• [Dataset section]
START
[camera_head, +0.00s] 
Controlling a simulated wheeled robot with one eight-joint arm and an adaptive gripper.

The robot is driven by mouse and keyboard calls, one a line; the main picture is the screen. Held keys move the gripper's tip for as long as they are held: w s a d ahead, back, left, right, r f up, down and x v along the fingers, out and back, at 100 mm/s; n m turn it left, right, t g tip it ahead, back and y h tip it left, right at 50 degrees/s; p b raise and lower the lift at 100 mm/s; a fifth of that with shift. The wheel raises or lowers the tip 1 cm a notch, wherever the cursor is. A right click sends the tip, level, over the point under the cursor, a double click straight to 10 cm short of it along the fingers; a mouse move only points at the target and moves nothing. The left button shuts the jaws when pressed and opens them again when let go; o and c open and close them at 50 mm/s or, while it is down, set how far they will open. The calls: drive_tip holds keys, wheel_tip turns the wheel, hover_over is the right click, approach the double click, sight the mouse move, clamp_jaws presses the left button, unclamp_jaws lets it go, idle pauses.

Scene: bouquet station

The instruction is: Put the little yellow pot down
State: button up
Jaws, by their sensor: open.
END
• [Task goal]
Produce the lines from the top of the listing through the "Controlling a simulated" line exactly as they appear, with no additional output.

• [Correct output]
[camera_head, +0.00s] 
Controlling a simulated wheeled robot with one eight-joint arm and an adaptive gripper.

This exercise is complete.